INPUT DATA =>
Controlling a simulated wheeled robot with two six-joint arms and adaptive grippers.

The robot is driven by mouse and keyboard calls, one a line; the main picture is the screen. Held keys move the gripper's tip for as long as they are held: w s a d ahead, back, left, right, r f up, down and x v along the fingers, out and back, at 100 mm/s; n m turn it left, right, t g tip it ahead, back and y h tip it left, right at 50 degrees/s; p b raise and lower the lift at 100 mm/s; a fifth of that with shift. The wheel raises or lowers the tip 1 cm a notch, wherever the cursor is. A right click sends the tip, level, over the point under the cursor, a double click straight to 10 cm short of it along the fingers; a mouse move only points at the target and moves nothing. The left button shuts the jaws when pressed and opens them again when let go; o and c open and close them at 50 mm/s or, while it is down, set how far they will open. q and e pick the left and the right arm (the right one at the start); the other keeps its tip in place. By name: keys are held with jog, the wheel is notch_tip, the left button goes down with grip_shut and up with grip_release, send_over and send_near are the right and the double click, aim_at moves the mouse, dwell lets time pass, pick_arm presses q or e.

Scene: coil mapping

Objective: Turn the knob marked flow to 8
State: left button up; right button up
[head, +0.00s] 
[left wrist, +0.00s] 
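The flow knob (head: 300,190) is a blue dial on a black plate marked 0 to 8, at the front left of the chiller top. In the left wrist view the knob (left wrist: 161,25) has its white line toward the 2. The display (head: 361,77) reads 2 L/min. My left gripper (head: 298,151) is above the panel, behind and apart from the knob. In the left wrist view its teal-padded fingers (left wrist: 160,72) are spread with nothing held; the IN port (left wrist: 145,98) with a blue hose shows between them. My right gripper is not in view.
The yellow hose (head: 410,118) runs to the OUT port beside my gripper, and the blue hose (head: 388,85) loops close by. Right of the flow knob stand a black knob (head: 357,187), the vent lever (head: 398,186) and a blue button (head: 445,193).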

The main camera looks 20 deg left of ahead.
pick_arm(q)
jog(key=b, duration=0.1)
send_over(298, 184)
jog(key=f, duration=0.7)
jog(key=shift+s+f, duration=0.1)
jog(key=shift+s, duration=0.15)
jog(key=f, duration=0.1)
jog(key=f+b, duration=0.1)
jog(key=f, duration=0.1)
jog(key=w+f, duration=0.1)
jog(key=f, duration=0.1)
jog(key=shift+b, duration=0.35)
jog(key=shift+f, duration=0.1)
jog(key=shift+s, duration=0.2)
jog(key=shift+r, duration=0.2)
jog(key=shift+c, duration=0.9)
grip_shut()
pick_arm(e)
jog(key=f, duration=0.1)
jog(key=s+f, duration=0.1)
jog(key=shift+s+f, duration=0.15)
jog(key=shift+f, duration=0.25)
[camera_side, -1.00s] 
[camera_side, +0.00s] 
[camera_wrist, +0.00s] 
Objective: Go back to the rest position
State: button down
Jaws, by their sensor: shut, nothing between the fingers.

...

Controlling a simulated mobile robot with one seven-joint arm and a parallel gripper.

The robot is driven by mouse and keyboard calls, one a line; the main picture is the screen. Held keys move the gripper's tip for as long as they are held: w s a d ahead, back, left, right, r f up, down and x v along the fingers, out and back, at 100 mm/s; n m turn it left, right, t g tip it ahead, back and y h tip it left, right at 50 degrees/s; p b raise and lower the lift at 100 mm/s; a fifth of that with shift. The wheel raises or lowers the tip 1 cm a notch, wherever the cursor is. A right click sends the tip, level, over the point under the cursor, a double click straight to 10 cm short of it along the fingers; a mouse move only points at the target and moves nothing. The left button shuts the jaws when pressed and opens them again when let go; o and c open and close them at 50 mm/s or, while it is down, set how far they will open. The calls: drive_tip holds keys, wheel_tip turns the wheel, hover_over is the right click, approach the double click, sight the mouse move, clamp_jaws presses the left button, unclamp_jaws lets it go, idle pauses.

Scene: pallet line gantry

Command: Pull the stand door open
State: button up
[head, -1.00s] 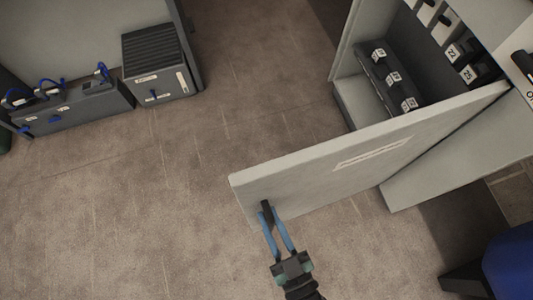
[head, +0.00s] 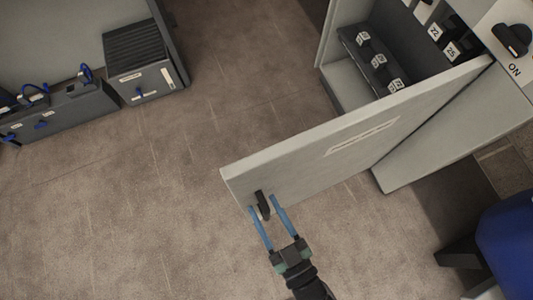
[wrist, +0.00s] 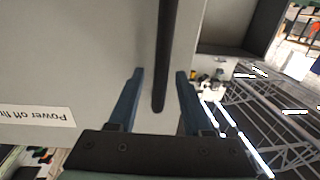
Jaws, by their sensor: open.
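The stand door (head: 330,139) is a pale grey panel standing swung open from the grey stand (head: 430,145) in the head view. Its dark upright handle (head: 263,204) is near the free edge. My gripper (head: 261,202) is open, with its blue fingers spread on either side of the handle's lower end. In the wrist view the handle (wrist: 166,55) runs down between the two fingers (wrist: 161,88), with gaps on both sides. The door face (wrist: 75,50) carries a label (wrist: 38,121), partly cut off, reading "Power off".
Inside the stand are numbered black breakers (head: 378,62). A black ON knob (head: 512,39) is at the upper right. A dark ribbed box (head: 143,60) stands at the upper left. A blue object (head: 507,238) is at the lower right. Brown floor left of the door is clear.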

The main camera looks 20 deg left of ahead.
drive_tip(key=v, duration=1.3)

...

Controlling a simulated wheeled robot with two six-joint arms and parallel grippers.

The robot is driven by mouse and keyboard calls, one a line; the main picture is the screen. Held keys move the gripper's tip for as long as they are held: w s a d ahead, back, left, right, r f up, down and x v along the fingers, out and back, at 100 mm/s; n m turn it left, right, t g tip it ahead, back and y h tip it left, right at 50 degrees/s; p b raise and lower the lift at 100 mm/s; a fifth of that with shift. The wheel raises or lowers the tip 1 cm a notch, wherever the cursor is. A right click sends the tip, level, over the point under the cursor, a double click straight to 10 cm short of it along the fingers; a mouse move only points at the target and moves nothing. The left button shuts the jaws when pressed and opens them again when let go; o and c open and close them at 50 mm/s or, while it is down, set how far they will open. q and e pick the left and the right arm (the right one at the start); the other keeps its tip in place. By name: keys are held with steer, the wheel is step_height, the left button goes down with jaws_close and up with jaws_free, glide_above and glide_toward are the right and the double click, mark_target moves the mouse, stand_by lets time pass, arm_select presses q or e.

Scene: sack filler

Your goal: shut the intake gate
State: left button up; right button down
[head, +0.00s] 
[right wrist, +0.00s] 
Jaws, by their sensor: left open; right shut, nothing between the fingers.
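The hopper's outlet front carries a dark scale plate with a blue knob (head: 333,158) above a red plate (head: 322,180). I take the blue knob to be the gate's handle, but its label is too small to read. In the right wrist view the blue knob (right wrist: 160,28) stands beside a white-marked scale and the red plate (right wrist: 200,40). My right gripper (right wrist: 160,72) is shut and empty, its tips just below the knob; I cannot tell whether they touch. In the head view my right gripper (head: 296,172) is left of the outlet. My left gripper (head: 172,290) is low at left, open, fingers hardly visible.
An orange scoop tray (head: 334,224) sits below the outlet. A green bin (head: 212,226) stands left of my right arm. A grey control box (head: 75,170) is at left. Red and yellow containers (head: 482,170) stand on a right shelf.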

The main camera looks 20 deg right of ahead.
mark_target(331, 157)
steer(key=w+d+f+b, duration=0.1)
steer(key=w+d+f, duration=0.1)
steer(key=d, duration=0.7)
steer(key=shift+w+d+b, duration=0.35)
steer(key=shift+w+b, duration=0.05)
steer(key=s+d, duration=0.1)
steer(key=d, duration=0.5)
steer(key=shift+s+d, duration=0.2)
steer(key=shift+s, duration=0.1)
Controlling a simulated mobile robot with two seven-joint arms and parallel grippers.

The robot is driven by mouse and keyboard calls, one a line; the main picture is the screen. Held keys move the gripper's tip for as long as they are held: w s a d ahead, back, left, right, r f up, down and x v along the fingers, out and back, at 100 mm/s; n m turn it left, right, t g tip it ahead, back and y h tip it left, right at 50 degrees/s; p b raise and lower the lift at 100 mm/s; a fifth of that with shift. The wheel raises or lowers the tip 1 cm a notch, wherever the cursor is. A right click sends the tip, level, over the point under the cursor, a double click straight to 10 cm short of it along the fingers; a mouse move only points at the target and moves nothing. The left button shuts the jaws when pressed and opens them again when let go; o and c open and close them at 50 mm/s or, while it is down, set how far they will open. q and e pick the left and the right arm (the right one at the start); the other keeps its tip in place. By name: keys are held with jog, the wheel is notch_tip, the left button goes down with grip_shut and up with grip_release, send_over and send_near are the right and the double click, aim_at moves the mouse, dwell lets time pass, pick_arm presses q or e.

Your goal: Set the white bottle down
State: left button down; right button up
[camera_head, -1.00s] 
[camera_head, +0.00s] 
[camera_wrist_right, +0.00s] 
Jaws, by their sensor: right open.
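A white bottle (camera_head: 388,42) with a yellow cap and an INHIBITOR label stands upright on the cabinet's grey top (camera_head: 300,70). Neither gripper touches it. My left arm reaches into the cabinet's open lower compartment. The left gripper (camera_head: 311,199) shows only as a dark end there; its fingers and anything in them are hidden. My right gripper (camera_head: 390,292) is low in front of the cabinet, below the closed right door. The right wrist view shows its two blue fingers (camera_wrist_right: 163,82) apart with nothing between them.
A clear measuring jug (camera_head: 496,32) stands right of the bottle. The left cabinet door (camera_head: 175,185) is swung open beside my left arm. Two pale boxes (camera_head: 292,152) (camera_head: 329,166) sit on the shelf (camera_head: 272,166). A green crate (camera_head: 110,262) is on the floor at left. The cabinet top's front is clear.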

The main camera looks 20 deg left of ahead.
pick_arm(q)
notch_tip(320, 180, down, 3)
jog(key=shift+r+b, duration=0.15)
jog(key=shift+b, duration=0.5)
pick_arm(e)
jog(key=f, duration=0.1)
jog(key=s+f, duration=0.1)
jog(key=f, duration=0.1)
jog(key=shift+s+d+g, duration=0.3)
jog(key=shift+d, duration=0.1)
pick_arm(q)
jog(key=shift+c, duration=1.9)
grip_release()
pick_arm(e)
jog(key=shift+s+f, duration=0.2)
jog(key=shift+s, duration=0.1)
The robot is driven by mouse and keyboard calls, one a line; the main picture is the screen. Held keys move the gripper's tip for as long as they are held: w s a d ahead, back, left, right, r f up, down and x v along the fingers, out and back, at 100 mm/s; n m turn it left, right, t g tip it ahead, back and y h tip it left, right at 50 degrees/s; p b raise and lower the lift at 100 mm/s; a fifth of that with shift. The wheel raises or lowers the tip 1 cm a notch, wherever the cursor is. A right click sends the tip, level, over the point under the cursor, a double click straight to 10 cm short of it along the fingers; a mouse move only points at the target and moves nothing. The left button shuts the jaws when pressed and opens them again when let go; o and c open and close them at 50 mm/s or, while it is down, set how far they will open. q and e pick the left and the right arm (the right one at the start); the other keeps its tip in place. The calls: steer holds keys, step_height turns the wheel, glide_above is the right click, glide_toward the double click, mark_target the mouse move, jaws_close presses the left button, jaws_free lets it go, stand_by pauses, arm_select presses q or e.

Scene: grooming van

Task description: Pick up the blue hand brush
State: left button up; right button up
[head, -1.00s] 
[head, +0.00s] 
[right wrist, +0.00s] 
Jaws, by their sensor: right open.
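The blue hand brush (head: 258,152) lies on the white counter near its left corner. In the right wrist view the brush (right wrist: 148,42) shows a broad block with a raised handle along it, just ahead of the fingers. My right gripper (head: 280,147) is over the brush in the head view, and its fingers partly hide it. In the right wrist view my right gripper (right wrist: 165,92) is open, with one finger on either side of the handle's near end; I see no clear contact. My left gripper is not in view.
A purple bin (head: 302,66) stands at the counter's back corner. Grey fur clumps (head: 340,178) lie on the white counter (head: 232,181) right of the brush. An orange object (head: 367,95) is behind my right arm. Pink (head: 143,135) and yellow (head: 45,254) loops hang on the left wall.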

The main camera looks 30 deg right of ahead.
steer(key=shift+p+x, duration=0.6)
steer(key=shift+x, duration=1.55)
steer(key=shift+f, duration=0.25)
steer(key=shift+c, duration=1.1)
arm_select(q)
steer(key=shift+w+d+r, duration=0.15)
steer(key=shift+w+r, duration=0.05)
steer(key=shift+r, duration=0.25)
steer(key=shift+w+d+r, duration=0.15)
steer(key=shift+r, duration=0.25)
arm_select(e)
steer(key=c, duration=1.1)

PROBLEM STATEMENT => From the entries above, extract only the lines running from the one containing "Controlling a simulated mobile robot with two" through the one containing "Your goal: Set the white bottle down", inclusive.

EXERCISE SOLUTION =>
Controlling a simulated mobile robot with two seven-joint arms and parallel grippers.

The robot is driven by mouse and keyboard calls, one a line; the main picture is the screen. Held keys move the gripper's tip for as long as they are held: w s a d ahead, back, left, right, r f up, down and x v along the fingers, out and back, at 100 mm/s; n m turn it left, right, t g tip it ahead, back and y h tip it left, right at 50 degrees/s; p b raise and lower the lift at 100 mm/s; a fifth of that with shift. The wheel raises or lowers the tip 1 cm a notch, wherever the cursor is. A right click sends the tip, level, over the point under the cursor, a double click straight to 10 cm short of it along the fingers; a mouse move only points at the target and moves nothing. The left button shuts the jaws when pressed and opens them again when let go; o and c open and close them at 50 mm/s or, while it is down, set how far they will open. q and e pick the left and the right arm (the right one at the start); the other keeps its tip in place. By name: keys are held with jog, the wheel is notch_tip, the left button goes down with grip_shut and up with grip_release, send_over and send_near are the right and the double click, aim_at moves the mouse, dwell lets time pass, pick_arm presses q or e.

Your goal: Set the white bottle down

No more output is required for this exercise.